Inspiration from Wimbledon whites

Inspiration from Wimbledon whites

The Wimbledon Tennis Championship, one of the world’s oldest and most respected sporting events started on Monday ushering in two weeks of amazing sport, strawberries and cream and whole host of other quintessentially British activities.

 

On the walk up the hill from Wimbledon station you’d be forgiven for assuming that a tennis tournament is not a mecca of sports fashion and smart casual attire. You’d be wrong though. For a long time Wimbledon has been an event in every socialites calendar, and with that comes an inevitable display of impeccable style. As the crowds gather on the all England Club’s Henman Hill (or Centre Court for the lucky few) you can expect fedoras, linen suits and plenty of smart clothing. However, in the midst of the athleisure craze, we’re just as interested in what the stars of the courts will be wearing. Welcome to our Wimbledon style guide.

 

Wimbledon is the only major where a strict dress code is still rigidly enforced. Whites have become part of the tournament’s magic and date way back to 1877. Originally whites were brought in to tackle some of the struggles of intense exercise.

LONDON, ENGLAND – JULY 03: Katie Boulter of Great Britain returns against Veronica Cepede Royg of Paraguay during their Ladies’ Singles first round match on day two of the Wimbledon Lawn Tennis Championships at All England Lawn Tennis and Croquet Club on July 3, 2018 in London, England. (Photo by Matthew Lewis/Getty Images)

Over the years however, the look has become engrained in Wimbledon’s aesthetic. It is as much a visual queue for the iconic event as it is a requirement. In fact, in order to protect such an integral part of their identity the championship has restricted strips of colour on kits to a single centimetre in width or less. There are also restrictions on the particular shades of white that are allowed, with creams and off whites on the list of outlawed colours as well.

 

Thankfully though, these strict regulations have been responsible for some of the most iconic clothing designs of modern times. It’s with little thought we wake up and throw on tennis clothing on a daily basis. Court style footwear has made the most obvious translation into casual fashion. Low profiles, white leather and laces are an easy final touch for any outfit. The legendary Stan Smith silhouette started life as a cutting edge tennis shoe. It’s a style that has since influenced the Pharell Tennis Hu range as well as various interpretations of the luxe trainer trend by brands such as Paul Smith, Zespa and others.

 

Another icon of the court is the polo shirt, which made it’s debut on Centre Court in 1933 thanks to Renee Lacoste. His short sleeved, collared t-shirts were a solution to the cumbersome shirts and trousers worn by players in the early 20th century. When two time Wimbledon champion Fred Perry released his own version it became a hit with subcultures the world over. The polo was every bit as much a fashion item as it was a piece of sportswear. These days there’s not a brand in the world who hasn’t reinterpreted the court style, with BOSS, Armani all getting in on the action.

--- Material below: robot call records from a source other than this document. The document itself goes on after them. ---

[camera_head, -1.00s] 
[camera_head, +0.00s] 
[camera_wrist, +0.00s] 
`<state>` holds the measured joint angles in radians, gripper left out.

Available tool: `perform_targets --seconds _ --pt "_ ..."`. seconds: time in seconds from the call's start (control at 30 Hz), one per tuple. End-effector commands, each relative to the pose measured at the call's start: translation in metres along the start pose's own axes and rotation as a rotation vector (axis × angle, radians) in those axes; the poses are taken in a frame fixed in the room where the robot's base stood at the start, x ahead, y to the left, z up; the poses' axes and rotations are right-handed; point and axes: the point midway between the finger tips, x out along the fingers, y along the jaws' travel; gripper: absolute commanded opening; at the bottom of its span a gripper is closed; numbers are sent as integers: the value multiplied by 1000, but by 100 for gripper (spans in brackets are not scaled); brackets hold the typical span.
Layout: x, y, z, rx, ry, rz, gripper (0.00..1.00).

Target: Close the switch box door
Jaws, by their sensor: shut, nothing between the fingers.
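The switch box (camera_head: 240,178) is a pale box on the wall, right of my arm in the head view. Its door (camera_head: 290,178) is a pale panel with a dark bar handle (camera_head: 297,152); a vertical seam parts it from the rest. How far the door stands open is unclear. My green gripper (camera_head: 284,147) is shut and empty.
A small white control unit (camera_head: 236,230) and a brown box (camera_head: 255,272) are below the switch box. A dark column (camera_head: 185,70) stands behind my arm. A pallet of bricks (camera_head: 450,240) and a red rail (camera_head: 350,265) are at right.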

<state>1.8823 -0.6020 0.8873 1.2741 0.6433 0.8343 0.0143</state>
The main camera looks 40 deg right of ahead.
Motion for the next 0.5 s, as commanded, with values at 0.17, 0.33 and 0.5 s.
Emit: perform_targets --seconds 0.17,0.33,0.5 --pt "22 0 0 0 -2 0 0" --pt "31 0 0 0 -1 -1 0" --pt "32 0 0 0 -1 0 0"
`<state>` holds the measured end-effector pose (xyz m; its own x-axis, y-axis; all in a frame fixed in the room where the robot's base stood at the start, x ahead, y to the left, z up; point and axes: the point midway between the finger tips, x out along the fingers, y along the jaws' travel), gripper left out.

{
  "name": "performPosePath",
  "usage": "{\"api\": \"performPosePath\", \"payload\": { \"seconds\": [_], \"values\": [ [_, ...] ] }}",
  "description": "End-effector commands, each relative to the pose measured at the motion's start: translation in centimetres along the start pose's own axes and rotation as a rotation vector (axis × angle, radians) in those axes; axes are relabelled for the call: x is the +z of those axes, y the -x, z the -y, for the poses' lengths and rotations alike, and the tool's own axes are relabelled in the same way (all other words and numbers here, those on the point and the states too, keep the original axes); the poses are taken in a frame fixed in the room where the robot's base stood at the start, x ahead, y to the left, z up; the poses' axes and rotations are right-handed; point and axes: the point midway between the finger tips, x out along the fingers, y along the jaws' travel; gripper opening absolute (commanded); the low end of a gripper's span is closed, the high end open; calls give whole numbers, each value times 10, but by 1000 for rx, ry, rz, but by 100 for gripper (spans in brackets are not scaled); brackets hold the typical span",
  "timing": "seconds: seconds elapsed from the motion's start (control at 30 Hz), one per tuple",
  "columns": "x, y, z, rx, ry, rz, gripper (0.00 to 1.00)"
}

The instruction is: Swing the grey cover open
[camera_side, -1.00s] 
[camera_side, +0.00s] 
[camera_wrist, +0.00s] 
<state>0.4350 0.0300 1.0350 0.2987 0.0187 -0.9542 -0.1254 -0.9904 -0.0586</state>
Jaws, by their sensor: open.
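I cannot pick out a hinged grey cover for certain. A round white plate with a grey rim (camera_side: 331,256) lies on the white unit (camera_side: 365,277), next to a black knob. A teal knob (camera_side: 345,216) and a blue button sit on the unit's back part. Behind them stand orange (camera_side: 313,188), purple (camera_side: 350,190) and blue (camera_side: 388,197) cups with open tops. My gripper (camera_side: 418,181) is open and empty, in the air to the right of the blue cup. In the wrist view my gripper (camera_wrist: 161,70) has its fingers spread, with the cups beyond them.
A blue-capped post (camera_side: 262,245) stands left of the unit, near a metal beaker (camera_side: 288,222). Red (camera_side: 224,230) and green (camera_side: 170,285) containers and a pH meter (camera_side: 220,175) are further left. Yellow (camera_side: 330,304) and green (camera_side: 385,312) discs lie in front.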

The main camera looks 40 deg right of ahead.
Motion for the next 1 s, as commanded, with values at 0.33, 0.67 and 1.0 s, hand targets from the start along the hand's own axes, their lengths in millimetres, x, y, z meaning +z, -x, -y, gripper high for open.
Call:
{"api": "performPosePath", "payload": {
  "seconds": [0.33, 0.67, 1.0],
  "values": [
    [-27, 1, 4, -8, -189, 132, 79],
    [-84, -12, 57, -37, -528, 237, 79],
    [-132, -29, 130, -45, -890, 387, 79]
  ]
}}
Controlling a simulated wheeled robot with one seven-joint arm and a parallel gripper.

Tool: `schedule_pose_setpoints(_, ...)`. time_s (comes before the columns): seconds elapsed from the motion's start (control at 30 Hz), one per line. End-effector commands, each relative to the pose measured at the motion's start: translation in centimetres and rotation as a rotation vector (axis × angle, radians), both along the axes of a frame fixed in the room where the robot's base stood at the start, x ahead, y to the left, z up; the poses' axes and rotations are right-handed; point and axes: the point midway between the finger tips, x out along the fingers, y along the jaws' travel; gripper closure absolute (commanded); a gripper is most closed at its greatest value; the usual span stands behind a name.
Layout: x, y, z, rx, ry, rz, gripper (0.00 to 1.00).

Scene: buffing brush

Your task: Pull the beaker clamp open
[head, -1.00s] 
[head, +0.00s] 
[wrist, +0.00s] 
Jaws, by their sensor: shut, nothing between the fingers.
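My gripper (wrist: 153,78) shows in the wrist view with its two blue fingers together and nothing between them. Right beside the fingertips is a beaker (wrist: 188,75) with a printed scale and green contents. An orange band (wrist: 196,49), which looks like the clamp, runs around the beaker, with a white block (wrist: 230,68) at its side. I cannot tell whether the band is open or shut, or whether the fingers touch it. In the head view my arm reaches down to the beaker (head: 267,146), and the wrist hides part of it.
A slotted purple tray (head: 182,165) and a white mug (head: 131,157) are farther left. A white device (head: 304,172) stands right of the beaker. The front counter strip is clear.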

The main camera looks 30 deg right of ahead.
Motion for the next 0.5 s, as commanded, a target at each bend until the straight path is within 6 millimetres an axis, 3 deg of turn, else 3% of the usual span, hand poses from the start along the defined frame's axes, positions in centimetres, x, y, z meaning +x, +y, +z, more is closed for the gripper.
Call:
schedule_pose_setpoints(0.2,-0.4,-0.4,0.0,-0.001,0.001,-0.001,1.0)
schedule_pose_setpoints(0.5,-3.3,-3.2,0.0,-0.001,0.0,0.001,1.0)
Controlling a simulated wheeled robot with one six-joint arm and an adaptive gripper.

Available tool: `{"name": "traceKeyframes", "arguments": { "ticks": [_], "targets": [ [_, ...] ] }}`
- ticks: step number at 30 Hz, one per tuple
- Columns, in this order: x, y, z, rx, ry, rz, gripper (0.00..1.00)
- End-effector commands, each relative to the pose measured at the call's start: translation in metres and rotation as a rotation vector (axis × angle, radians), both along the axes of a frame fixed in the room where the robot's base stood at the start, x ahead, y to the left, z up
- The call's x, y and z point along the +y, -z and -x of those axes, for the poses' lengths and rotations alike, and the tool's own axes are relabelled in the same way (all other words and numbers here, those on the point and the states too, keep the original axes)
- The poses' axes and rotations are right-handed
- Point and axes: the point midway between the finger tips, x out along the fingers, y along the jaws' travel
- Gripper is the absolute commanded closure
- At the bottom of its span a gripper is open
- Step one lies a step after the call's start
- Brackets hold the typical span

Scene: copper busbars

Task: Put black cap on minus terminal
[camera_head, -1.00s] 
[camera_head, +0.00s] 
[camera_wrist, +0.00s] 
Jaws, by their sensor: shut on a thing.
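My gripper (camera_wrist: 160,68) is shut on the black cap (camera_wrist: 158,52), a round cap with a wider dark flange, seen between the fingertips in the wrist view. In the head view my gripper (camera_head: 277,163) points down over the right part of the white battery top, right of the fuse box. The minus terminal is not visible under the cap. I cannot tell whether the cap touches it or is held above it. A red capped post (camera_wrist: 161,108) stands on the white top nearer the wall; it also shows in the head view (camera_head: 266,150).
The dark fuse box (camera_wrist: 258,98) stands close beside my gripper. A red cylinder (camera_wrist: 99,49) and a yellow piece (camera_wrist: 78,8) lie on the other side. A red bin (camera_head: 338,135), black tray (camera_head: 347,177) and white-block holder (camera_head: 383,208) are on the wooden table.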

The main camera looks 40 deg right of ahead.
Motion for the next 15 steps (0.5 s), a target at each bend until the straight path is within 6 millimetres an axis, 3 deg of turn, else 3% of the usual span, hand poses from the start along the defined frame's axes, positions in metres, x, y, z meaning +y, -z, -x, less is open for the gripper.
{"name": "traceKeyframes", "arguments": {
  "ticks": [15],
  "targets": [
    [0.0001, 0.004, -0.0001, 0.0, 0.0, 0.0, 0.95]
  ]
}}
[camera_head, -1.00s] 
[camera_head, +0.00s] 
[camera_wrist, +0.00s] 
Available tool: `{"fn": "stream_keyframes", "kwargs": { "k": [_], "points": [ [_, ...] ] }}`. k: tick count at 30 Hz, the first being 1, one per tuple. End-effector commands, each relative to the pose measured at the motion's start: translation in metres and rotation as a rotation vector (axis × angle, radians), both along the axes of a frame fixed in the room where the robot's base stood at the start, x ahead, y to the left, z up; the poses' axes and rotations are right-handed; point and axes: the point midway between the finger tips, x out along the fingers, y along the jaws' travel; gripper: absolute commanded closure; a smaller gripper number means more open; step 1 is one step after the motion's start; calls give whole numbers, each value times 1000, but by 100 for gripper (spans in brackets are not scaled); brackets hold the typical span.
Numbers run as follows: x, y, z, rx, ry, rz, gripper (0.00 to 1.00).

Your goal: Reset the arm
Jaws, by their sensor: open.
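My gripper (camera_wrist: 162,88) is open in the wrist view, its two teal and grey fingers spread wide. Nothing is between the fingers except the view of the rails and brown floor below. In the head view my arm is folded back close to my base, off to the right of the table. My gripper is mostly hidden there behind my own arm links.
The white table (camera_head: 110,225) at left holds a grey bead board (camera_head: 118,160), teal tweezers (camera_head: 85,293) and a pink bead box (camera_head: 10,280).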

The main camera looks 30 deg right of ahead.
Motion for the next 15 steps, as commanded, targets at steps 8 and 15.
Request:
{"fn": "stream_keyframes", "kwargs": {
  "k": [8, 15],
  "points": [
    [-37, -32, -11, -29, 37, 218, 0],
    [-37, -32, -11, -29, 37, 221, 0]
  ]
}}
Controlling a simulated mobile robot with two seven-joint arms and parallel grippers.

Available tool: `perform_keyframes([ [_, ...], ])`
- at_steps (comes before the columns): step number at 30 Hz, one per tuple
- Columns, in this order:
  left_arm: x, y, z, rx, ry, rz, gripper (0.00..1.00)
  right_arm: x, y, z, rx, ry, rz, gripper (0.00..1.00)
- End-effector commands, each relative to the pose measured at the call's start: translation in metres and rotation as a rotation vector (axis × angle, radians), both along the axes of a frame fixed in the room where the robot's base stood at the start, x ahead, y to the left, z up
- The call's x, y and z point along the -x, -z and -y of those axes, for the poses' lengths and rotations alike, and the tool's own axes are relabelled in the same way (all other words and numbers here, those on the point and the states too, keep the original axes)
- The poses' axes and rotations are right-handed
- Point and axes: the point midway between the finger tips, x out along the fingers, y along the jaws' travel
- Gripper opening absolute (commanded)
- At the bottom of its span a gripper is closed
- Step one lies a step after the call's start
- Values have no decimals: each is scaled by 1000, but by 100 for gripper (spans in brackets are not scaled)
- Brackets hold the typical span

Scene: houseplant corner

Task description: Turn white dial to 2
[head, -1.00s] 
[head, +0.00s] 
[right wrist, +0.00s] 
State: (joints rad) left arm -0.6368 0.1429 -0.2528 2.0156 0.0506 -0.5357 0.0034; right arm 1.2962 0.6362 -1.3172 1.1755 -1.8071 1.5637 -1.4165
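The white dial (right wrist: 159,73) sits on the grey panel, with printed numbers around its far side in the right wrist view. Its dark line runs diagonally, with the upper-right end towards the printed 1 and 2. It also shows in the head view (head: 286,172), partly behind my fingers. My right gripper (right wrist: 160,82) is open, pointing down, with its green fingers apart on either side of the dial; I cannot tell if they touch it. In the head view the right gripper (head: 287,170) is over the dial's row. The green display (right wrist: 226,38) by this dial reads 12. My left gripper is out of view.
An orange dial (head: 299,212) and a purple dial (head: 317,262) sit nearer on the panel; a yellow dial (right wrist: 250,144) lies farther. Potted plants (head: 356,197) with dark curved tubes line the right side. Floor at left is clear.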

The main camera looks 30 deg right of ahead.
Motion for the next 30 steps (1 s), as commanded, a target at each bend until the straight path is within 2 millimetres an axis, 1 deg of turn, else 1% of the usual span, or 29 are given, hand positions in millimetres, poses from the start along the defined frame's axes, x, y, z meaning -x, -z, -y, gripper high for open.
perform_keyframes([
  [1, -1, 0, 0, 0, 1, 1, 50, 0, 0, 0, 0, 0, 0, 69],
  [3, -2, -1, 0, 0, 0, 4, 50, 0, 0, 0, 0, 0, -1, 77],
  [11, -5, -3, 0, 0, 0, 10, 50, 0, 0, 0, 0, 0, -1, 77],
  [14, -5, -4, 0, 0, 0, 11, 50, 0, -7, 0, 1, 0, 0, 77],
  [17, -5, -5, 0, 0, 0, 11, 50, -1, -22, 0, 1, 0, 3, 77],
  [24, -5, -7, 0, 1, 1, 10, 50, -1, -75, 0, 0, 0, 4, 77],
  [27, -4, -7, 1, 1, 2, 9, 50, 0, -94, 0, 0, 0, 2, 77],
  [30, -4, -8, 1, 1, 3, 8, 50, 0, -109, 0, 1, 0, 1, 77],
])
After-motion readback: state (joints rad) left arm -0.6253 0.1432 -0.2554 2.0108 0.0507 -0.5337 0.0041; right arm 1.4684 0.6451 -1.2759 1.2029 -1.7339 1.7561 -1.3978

LONDON, ENGLAND – JULY 03: Novak Djokovic of Serbia returns against Tennys Sandgren of the United States during their Men’s Singles first round match on day two of the Wimbledon Lawn Tennis Championships at All England Lawn Tennis and Croquet Club on July 3, 2018 in London, England. (Photo by Michael Steele/Getty Images)

Away from the court, it’s often the sundress that dominates casual tennis styling at Wimbledon. Patterned sundresses regularly make a welcome appearance providing the sun accompanies them to SW19’s hallowed grounds. The aim of the game is quite simply summer chic. After all what better way to consume strawberries, cream and prosecco than in an elegant sundress.